Stored entries:
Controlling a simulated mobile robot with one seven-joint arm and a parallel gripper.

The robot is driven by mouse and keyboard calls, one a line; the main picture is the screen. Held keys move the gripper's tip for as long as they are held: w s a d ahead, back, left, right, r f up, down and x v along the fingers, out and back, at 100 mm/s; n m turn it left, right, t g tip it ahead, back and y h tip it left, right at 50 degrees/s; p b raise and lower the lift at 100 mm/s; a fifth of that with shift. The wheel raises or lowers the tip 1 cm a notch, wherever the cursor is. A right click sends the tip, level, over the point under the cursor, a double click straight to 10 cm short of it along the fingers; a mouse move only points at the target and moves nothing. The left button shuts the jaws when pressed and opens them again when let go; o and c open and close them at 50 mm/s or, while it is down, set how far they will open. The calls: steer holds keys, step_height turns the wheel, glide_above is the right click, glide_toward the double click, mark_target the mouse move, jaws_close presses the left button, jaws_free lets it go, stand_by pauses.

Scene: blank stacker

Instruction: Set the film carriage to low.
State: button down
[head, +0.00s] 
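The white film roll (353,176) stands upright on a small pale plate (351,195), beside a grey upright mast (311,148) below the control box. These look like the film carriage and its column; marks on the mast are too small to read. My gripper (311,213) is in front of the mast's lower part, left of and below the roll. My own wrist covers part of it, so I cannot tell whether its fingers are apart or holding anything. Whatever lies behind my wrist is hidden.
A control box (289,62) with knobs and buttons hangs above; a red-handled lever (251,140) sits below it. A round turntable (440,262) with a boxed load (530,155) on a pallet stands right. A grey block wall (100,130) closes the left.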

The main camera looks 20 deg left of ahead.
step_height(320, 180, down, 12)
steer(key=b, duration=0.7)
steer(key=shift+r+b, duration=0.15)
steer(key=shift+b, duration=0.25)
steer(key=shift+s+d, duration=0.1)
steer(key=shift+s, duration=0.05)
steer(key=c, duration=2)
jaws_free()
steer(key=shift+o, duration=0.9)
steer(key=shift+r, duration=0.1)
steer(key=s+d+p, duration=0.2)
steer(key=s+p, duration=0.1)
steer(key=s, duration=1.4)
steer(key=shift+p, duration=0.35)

...

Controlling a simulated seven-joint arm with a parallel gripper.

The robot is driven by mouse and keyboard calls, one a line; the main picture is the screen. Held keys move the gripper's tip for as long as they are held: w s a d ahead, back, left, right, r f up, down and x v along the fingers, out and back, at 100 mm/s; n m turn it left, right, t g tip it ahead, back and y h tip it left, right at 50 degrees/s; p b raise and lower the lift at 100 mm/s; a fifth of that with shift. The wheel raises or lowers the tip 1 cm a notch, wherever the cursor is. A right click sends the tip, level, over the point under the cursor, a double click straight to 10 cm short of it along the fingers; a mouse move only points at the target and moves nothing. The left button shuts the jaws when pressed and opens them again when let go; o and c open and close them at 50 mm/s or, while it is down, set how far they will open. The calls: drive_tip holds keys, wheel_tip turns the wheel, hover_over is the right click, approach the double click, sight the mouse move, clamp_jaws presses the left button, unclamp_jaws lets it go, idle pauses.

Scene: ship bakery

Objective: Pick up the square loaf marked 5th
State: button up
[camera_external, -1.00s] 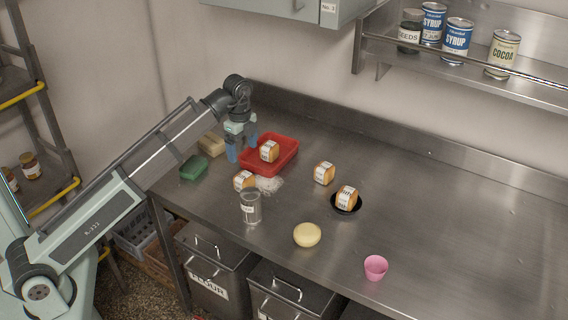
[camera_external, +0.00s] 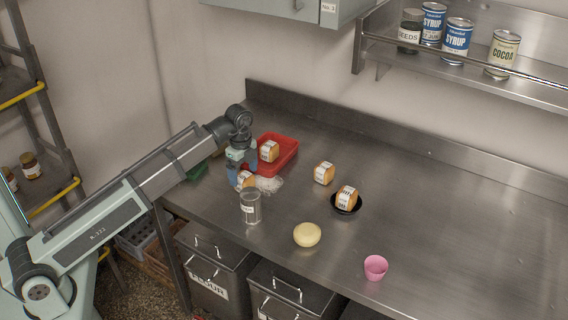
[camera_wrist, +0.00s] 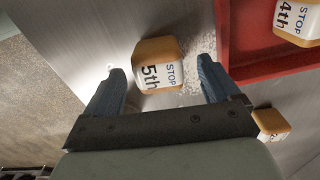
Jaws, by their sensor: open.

▸ **WRITTEN PROBLEM**
Scan the data above and copy every line with "Controlling" in it.

▸ **RESULT**
Controlling a simulated mobile robot with one seven-joint arm and a parallel gripper.
Controlling a simulated seven-joint arm with a parallel gripper.

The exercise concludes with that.